Some interesting developments on existing loans have emerged, where loan-to-value (LTV) covenants imposed by several banks during the up-cycle are now resulting in ‘soft defaults’ across their portfolios.
Dependent on how stringent the banks will be, some shipowners may be required to refinance existing facilities to avoid coming up with the prepayments required to cure LTV breaches.
Meanwhile, other banks either waived LTV restrictions or are allowing LTV breaches with no penalties; this makes very clear the importance of knowing the bank’s policies in such situations, not just how they are stipulated in the term sheet but how they are put into practice in times of stress.
Tankers on trend
Product Tankers are attracting the greatest attention from the banks, with Crude Tankers following closely behind. An older fleet, a lack of yard capacity for newbuilds and the sudden shock of lengthening trade routes due to Western sanctions have built a narrative of a structural bull run, with financiers more comfortable with higher long-term breakevens than had previously been the case.
The decreasing cost of alternative finance from alternative funds for these vessels is also a trend worth watching, with very high leverage and low margins being available. For older vessels with long-term employment, in this sector the difference between banks and funds is as low as 0.75% in additional interest margin for considerably greater leverage and flexibility.
With spot employment, both banks and funds are being highly aggressive in terms of historic LTVs; pool-trading Product Tankers can see terms offering initial proceeds of more than 120% of their average valuation over the past decade from funds, and more than 100% of that same average valuation from banks.
Dry bulk below average earnings
The Dry Bulker party of 2021 is over for the time being, but there is hope for the coming months.
While banks are less keen to offer leverage of more than 50% given today’s high valuations and low earnings, margins are low and amortisation is slow with 20-years-to-zero common on vessels over 10 years old.
Several lessors, meanwhile, have started to offer non-recourse terms as Container vessel repayments from top-tier counterparties are forcing bankers to get creative in originating new facilities. These terms are in many cases more attractive than bank terms, with fund-style leverage and bank-like pricing as well as tenors of up to 10 years for larger modern eco vessels.

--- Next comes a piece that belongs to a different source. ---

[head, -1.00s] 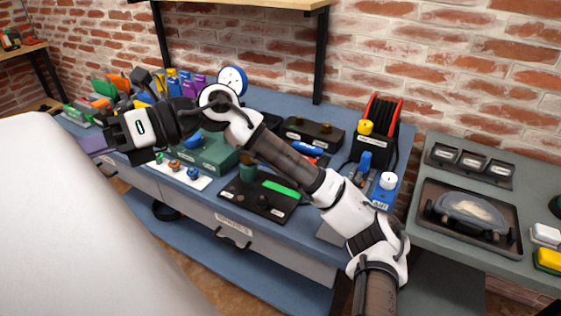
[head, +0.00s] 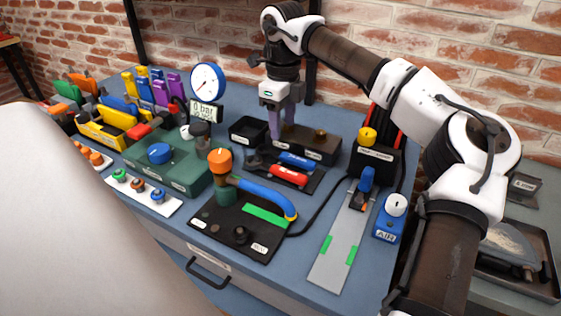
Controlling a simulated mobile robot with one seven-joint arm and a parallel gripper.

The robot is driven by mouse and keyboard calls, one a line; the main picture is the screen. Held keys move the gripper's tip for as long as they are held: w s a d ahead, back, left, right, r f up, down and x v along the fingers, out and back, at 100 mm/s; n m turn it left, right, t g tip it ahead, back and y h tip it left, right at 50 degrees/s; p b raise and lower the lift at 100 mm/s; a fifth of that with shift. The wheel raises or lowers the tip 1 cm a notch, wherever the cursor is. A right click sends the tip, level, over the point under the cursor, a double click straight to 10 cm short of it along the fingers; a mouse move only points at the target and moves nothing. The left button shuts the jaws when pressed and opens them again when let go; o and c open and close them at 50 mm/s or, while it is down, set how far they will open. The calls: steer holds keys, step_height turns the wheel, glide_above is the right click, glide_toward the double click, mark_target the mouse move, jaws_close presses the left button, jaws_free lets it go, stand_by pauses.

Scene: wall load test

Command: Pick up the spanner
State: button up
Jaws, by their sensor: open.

This presents opportunities to smaller shipowners. Banks are still available to lend and should the much-promised resurgence of Dry Bulk materialise, it could prove beneficial to build relationships which can help build a fleet in years to come.

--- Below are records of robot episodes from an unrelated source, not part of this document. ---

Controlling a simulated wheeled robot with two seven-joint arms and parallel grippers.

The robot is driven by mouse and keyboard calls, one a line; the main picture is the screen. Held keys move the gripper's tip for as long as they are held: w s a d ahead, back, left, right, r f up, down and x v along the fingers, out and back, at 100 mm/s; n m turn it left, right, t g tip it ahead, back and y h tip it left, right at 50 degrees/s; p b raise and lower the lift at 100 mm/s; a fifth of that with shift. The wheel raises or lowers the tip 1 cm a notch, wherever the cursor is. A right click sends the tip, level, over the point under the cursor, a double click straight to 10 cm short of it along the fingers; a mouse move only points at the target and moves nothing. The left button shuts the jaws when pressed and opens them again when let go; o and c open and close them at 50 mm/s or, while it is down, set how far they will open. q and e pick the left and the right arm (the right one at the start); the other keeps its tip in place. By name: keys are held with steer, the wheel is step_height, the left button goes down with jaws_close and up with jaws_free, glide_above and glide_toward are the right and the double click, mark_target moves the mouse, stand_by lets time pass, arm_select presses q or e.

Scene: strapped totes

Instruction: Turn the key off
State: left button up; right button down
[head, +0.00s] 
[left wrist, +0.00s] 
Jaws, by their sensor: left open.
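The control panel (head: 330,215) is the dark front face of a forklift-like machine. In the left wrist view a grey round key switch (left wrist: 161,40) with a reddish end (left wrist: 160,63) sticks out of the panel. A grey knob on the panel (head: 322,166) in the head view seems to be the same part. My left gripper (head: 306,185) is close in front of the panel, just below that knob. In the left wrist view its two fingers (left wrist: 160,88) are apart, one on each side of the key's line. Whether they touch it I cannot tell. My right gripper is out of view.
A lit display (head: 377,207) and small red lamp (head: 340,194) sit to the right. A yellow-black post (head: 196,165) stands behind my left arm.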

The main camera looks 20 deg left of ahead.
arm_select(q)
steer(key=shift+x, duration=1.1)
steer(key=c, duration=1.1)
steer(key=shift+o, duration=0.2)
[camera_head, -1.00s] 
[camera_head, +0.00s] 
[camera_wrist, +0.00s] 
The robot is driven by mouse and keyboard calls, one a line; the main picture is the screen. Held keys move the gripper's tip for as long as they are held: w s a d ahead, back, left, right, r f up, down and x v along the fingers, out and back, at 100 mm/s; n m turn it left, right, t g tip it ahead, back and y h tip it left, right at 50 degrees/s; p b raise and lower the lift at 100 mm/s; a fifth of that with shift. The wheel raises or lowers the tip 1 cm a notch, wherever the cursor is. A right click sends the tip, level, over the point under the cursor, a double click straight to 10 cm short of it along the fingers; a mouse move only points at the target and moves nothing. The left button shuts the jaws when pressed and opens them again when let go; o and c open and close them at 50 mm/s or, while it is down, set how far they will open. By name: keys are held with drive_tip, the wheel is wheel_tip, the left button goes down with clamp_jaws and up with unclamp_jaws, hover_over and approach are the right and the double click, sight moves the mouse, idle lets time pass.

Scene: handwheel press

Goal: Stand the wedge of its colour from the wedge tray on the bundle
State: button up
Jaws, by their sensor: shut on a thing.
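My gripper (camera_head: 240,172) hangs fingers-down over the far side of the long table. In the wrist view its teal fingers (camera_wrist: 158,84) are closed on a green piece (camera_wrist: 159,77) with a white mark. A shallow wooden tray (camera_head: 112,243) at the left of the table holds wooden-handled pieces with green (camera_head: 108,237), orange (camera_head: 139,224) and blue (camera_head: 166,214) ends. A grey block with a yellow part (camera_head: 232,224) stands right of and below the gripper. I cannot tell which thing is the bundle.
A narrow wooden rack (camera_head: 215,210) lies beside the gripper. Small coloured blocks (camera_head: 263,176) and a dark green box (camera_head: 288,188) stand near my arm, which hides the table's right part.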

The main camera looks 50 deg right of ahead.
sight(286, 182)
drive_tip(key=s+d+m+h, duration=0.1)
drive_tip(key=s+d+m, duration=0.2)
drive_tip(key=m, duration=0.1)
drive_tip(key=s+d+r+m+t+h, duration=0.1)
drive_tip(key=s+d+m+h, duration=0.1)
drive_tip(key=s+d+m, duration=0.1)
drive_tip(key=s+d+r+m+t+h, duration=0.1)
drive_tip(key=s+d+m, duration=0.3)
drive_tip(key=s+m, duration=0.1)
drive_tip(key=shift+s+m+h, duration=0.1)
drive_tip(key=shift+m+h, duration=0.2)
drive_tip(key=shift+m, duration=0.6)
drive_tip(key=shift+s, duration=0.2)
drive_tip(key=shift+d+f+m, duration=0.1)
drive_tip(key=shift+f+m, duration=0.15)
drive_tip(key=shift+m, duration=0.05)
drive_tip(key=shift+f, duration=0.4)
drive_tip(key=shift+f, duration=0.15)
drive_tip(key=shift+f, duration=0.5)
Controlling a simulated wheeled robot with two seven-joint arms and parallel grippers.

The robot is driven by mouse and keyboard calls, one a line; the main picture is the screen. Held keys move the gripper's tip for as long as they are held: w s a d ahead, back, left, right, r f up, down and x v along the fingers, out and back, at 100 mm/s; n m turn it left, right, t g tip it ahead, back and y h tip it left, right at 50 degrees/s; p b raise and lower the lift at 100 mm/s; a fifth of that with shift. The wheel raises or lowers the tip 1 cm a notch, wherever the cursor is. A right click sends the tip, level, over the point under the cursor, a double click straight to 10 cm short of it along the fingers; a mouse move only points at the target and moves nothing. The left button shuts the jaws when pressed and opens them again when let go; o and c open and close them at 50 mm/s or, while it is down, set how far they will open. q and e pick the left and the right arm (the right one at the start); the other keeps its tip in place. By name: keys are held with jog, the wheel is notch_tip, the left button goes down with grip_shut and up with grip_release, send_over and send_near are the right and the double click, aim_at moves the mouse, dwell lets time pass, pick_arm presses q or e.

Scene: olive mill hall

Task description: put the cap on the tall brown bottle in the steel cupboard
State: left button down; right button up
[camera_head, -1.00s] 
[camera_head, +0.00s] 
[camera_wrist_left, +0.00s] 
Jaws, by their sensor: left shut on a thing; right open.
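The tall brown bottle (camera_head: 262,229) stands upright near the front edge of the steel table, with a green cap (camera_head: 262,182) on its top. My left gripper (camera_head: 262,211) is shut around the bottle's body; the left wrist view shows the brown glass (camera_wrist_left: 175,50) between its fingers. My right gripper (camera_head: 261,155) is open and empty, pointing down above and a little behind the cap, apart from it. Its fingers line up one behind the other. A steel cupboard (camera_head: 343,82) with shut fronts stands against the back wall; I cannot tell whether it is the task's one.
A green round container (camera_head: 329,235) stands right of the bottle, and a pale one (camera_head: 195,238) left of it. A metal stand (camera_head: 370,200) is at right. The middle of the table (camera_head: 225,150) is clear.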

Banks are tentatively moving back into the Offshore market, after showing little interest for eight years. Alternative lenders in particular are keen on this sector, but apply a cautious approach as they have yet to build the intimate knowledge they enjoy of other sectors.
Recent surges in vessel earnings and asset values, as well as diversification of demand away from only oil and gas to also include renewable energy, suggest the current uptick in available funding is ‘sustainable’ in more ways than one. ‘Green’ financiers which invest partially on the basis of vessel efficiency are especially keen on renewable activity and can offer market-beating terms thanks to strong backing from larger commercial banks and environmental development funds.
Overall, shipping finance markets remain open across most sectors. Banks are looking to grow their portfolios and with increasing numbers of alternative funds, increased competition plays to the favour of the shipowner. And on the heightened base rates which have caused so much market turbulence over the past year, there is some hope for the future.
“Base rates, while currently high, are projected to fall from the second half of 2023,” said Sommerfelt Hauge.
“While it seems likely that the ‘free money’ era has ended for now, financing costs can be expected to decrease in the medium term as central banks react to the decreasing inflation we are seeing today.”